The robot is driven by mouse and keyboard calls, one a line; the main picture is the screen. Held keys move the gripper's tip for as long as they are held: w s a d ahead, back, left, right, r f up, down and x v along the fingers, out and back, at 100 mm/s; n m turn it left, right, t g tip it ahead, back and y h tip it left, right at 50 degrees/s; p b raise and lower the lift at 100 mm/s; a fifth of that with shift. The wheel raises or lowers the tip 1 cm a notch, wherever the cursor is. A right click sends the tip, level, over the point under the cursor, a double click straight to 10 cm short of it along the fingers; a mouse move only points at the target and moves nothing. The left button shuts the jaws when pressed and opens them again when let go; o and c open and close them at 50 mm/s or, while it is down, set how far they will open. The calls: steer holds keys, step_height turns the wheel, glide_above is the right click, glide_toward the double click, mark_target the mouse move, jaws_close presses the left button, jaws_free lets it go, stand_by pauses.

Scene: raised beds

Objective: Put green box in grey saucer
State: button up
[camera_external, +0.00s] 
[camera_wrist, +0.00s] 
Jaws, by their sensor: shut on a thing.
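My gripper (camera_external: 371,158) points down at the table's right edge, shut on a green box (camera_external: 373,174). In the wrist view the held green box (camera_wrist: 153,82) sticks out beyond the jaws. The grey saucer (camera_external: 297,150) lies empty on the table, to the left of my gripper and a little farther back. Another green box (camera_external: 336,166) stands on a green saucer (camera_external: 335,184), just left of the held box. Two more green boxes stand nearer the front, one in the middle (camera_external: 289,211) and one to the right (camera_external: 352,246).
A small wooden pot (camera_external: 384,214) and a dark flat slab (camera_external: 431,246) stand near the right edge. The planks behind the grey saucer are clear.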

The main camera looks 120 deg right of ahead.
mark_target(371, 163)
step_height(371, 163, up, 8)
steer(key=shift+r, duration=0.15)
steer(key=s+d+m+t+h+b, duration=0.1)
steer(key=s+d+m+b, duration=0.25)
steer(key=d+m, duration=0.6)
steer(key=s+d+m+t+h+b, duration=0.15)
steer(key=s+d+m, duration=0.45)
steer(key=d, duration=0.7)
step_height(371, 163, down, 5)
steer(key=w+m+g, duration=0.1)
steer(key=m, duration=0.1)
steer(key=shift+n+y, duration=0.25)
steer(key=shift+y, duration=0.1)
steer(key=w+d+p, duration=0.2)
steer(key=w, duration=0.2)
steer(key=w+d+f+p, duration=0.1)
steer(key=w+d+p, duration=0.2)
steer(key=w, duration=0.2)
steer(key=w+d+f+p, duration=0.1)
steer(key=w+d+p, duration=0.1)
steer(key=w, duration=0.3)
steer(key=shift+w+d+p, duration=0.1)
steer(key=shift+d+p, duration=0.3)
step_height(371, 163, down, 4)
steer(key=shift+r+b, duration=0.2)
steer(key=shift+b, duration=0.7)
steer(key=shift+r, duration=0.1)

====================

▶ WORK TO COMPLETE
Reproduce all of the data exactly as given.

▶ CORRECT RESULT
The robot is driven by mouse and keyboard calls, one a line; the main picture is the screen. Held keys move the gripper's tip for as long as they are held: w s a d ahead, back, left, right, r f up, down and x v along the fingers, out and back, at 100 mm/s; n m turn it left, right, t g tip it ahead, back and y h tip it left, right at 50 degrees/s; p b raise and lower the lift at 100 mm/s; a fifth of that with shift. The wheel raises or lowers the tip 1 cm a notch, wherever the cursor is. A right click sends the tip, level, over the point under the cursor, a double click straight to 10 cm short of it along the fingers; a mouse move only points at the target and moves nothing. The left button shuts the jaws when pressed and opens them again when let go; o and c open and close them at 50 mm/s or, while it is down, set how far they will open. The calls: steer holds keys, step_height turns the wheel, glide_above is the right click, glide_toward the double click, mark_target the mouse move, jaws_close presses the left button, jaws_free lets it go, stand_by pauses.

Scene: raised beds

Objective: Put green box in grey saucer
State: button up
[camera_external, +0.00s] 
[camera_wrist, +0.00s] 
Jaws, by their sensor: shut on a thing.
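My gripper (camera_external: 371,158) points down at the table's right edge, shut on a green box (camera_external: 373,174). In the wrist view the held green box (camera_wrist: 153,82) sticks out beyond the jaws. The grey saucer (camera_external: 297,150) lies empty on the table, to the left of my gripper and a little farther back. Another green box (camera_external: 336,166) stands on a green saucer (camera_external: 335,184), just left of the held box. Two more green boxes stand nearer the front, one in the middle (camera_external: 289,211) and one to the right (camera_external: 352,246).
A small wooden pot (camera_external: 384,214) and a dark flat slab (camera_external: 431,246) stand near the right edge. The planks behind the grey saucer are clear.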

The main camera looks 120 deg right of ahead.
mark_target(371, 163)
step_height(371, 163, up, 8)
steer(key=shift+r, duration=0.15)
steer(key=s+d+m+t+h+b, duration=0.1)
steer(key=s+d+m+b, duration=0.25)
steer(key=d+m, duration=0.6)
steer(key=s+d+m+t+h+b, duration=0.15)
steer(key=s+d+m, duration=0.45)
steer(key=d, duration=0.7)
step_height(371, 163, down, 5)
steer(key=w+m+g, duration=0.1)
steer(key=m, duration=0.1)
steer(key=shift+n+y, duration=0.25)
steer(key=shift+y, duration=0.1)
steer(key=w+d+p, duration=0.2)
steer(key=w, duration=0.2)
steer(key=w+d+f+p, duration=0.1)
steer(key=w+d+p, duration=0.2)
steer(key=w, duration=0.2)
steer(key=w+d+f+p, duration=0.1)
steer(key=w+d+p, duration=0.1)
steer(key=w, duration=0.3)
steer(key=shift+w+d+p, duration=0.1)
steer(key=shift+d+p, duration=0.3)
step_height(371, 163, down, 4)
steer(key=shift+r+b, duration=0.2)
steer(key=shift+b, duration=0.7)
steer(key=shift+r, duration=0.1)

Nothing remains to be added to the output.